§ **GIVEN EXERCISE**: Find the lines holding the string "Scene" in the data, then copy all of them.

- - - - -

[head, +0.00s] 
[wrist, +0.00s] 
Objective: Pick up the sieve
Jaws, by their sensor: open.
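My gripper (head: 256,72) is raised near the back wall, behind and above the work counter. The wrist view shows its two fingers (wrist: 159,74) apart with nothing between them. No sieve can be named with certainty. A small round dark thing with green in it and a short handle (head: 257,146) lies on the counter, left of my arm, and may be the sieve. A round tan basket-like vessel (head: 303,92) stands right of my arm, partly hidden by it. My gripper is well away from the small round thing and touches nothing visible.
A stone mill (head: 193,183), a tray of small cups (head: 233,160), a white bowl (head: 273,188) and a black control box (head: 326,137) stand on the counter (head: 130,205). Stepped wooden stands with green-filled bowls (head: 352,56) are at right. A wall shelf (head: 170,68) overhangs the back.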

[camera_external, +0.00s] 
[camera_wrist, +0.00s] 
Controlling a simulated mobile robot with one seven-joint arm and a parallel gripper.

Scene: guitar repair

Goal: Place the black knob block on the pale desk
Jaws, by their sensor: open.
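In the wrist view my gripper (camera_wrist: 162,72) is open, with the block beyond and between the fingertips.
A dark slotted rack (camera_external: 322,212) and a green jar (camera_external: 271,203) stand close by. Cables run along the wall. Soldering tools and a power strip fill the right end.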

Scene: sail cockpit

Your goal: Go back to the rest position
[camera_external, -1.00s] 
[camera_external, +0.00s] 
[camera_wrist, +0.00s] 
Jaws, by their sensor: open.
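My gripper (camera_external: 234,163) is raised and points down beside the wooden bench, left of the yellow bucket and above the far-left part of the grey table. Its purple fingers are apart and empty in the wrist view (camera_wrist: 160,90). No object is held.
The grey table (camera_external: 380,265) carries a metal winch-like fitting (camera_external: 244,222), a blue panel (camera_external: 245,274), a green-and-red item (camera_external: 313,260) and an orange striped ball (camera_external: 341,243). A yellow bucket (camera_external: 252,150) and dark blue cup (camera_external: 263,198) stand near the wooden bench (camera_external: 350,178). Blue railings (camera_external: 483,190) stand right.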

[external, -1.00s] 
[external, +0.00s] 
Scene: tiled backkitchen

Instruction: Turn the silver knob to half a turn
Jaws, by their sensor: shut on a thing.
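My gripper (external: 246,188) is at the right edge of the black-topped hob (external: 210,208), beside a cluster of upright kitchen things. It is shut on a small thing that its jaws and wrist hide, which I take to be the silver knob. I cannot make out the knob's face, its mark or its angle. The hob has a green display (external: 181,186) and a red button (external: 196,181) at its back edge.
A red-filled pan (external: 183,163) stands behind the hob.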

- - - - -

§ **SOLUTION FOR THIS EXERCISE**:
Scene: guitar repair
Scene: sail cockpit
Scene: tiled backkitchen

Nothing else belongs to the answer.